お寺とお墓を通り過ぎると公園が見えて来るその下り道は、普段から人通りが少ない静かな道でした。
実際にその時も、Sさんの他に歩いている人は見当たりませんでしたが、それが普段と変わらない光景でした。
静寂の中、しばらく1人で歩いていると、唐突に、前方からこちらに向かって歩いて来る人の姿が目に入ったそうです。
(あれ?いつの間にいたんだろう?)
そんな気もしたそうなのですが、よく見ると近所に住んでいる知った顔の、杖をついたおじいちゃんだったのでホッとしたそうです。
静かな夕方だったからでしょうか、いつもよりコツコツコツコツという杖の音が耳に残ります。
気のせいか、お互いに向きあって歩いているにも関わらず、なかなか距離が縮まらない感じがしたそうです。
ですが、どう見てもやっぱり近所のおじいちゃんだったので、Sさんは微妙な違和感を特に気に掛けることもなく、おじいちゃんと行き交わす際に普段通りに挨拶をしました。
おじいちゃんもいつも通り会釈を返してくれたそうです。
そのまま家に帰り、いつも通り夕食の時間になりました。
Sさんはお母さんの夕食の準備を手伝いながら、学校での出来事など、たわいない会話をしていたそうです。
そんな時、ふと、帰り道で会った近所のおじいちゃんの姿が思い浮かんだそうです。
「そういえば、さっき帰り道で、杖を突いたあのおじいちゃんを久しぶりに見たよ。挨拶をしたら会釈も返してくれて、まだまだ元気そうだったな~。」
と話していると、夕食の準備をしていたお母さんの手が止まっていることに気がつきました。

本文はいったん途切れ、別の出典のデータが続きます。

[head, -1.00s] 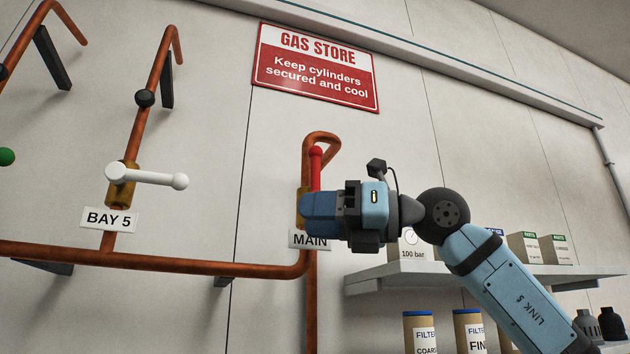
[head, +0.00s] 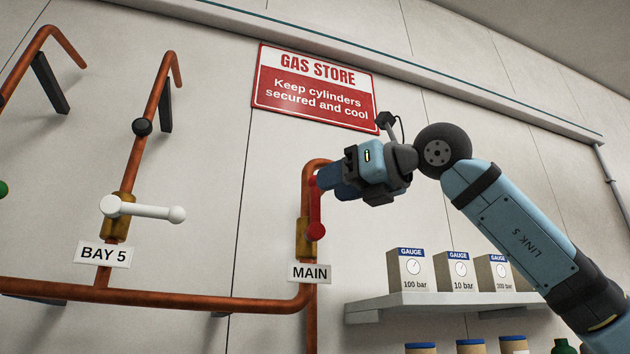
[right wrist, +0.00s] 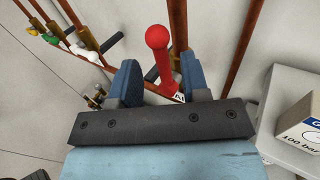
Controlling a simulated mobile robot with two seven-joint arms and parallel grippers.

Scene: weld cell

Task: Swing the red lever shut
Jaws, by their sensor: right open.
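The red lever (head: 316,213) stands upright, in line with the copper pipe, on the brass valve above the MAIN label (head: 309,272). My right gripper (head: 326,187) is at the lever's upper end in the head view. In the right wrist view the red lever (right wrist: 159,58) shows between the two blue fingers of my right gripper (right wrist: 158,85), with its ball end beyond them. The fingers are open, with a gap on each side of the lever. The fingers partly hide the lever's top in the head view. My left gripper is not in view.
A white lever (head: 145,210) lies level on the BAY 5 valve to the left. A shelf (head: 450,302) with gauge boxes (head: 411,268) stands below my right arm. The GAS STORE sign (head: 315,85) hangs above on the wall.

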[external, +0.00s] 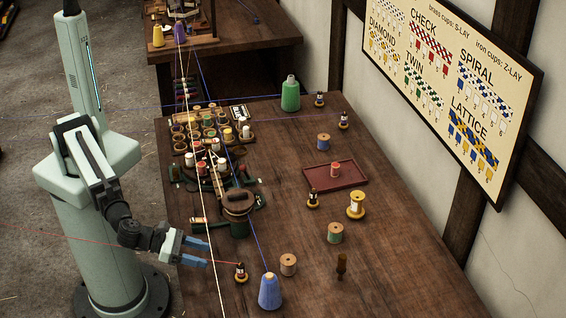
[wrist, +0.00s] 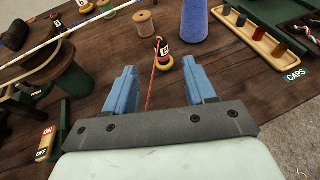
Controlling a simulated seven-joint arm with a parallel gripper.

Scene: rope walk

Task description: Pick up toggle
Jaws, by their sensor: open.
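A small dark brown wooden piece (external: 341,266), which looks like the toggle, stands on the table near the front right. I cannot make it out in the wrist view. My gripper (external: 207,253) is open and empty, low over the table's left edge, well to the left of that piece. In the wrist view my gripper (wrist: 158,75) has its blue fingers apart, and a small labelled bobbin (wrist: 162,54) stands just beyond the fingertips. The same bobbin (external: 240,274) shows in the external view, with a red thread running from it.
A blue cone (external: 270,292) and a wooden spool (external: 288,264) stand between my gripper and the brown piece. A green-banded spool (external: 335,233) stands behind it. A pale rope (external: 203,200) crosses the left side. An ON/OFF switch (wrist: 46,143) lies at the lower left.

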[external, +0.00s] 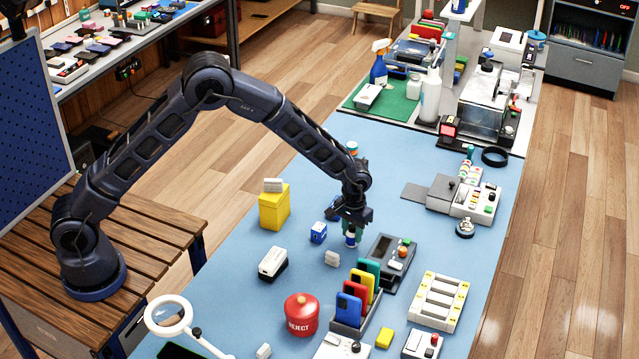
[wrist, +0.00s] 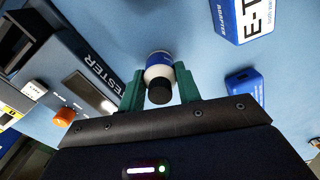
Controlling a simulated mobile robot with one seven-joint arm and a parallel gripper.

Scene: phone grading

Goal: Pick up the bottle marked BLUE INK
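A small white bottle (wrist: 158,72) with a blue band and a black cap is between the green fingers of my gripper (wrist: 160,88) in the wrist view. The fingers meet its sides with no clear gap, so my gripper looks shut on it. Its lettering cannot be read from here. In the external view my gripper (external: 350,213) points down over the blue mat, and the bottle (external: 350,239) shows upright below it, partly hidden by the fingers. Whether its base touches the mat is unclear.
A blue box (external: 318,232) and a small white block (external: 332,258) lie left of the bottle. A dark tester (external: 389,258) and a rack of coloured phones (external: 357,296) stand close in front. A yellow bin (external: 273,208) is further left.

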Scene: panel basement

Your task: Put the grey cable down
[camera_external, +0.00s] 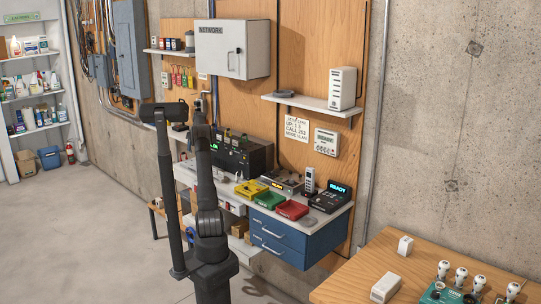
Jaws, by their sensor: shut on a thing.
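I cannot make out the grey cable. My dark arm rises in the middle left of the external view, in front of the workbench (325,222). My gripper's fingertips do not show clearly; they seem hidden behind my own arm links, so what they hold and where cannot be seen.
Yellow (250,188), green (270,199) and red (291,209) boxes, a handset (309,181) and a READY device (331,197) crowd the bench. A network cabinet (230,49) and shelf (309,102) hang above. A wooden table (345,283) stands front right. Open floor (85,230) lies left.

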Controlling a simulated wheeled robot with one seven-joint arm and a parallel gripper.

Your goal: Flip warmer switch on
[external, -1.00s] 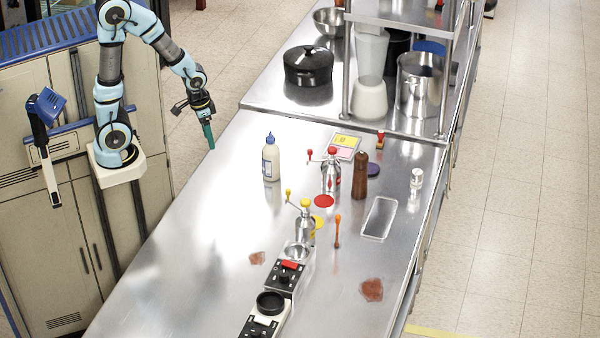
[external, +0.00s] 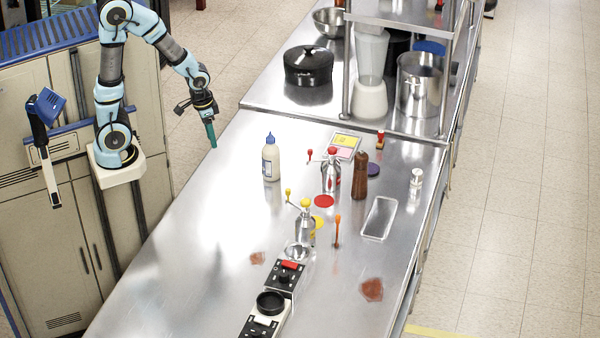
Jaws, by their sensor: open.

しばらく間が開いた後、お母さんはSさんの方を振り向いて、
「杖のおじいさんって、〇〇のおじいちゃん?」
と聞き返してきました。
「え??そうだよー??」
と、当たり前でしょと言わんばかりにすぐに返答したそうです。
するとお母さんは、
「何言ってるのよあんた。〇〇のおじいちゃんは1週間前に亡くなって…あんたにも言ったじゃない。」
そう言うのでした。
(言われてみれば、そんな話しを聞いた気がする…)
そう思ったSさんは、
(じゃあ、今日会ったおじいちゃんは・・・)
と、一気に背筋が凍り付いたそうです。
後日、この話をSさんが私と友人たちに話してくれた時、友人の1人がSさんを気遣ってくれたのか、こんなことを言いました。
「おじいちゃんは、Sちゃんに最期の挨拶をしに来てくれたのかもしれないね。」
その一言で、Sさんのモヤモヤも解消したようでした。
でも、私は思うんです。
本当に、その近所のおじいちゃんは、Sさんに最期の挨拶に現われたのでしょうか?
もしかしたら、おじいちゃんは自分が死んだことに気付かないまま、今も近所を散歩していただけなのではないでしょうか?
それとも、亡くなってしまったおじいちゃんは、坂の上にあるお墓に向かっていただけなのではないでしょうか?
どういった理由でおじいちゃんがSさんの前に姿を見せたのか、本当のところは分かりませんが、当時中学生の私たちにはとても怖くて不思議な話であったため、今でも鮮明に覚えています。